GOAL: All lines from the line containing "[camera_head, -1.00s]" up to and including the last line of the listing below should be echoed exactly; no other lines belong in the response.

▬▬▬▬▬▬▬▬▬▬

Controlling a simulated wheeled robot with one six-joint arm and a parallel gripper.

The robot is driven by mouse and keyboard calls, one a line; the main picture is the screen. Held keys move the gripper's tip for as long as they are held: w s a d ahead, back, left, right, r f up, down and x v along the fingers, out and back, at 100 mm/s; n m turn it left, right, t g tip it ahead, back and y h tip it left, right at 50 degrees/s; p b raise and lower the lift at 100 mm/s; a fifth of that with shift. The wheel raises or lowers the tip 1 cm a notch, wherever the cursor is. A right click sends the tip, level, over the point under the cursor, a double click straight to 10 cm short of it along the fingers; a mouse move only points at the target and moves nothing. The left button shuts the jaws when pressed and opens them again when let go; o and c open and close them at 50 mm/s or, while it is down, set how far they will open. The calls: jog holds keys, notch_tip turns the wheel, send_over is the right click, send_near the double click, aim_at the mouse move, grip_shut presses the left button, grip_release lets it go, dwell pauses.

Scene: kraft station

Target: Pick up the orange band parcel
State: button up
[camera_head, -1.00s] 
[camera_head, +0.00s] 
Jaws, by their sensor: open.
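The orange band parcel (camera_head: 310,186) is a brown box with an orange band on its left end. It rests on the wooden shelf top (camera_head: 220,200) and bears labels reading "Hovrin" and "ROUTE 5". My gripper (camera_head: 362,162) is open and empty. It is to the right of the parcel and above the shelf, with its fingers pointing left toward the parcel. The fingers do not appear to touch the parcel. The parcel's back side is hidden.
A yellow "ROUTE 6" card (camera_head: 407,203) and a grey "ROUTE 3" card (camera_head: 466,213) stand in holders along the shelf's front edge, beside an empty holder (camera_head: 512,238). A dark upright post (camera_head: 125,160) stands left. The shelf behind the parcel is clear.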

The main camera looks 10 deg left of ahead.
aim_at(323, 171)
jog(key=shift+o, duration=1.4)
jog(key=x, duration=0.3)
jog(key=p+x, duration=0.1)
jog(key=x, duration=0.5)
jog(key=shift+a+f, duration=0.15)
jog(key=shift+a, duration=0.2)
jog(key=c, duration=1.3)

▬▬▬▬▬▬▬▬▬▬

EXERCISE RESULT:
[camera_head, -1.00s] 
[camera_head, +0.00s] 
Jaws, by their sensor: open.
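The orange band parcel (camera_head: 310,186) is a brown box with an orange band on its left end. It rests on the wooden shelf top (camera_head: 220,200) and bears labels reading "Hovrin" and "ROUTE 5". My gripper (camera_head: 362,162) is open and empty. It is to the right of the parcel and above the shelf, with its fingers pointing left toward the parcel. The fingers do not appear to touch the parcel. The parcel's back side is hidden.
A yellow "ROUTE 6" card (camera_head: 407,203) and a grey "ROUTE 3" card (camera_head: 466,213) stand in holders along the shelf's front edge, beside an empty holder (camera_head: 512,238). A dark upright post (camera_head: 125,160) stands left. The shelf behind the parcel is clear.

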The main camera looks 10 deg left of ahead.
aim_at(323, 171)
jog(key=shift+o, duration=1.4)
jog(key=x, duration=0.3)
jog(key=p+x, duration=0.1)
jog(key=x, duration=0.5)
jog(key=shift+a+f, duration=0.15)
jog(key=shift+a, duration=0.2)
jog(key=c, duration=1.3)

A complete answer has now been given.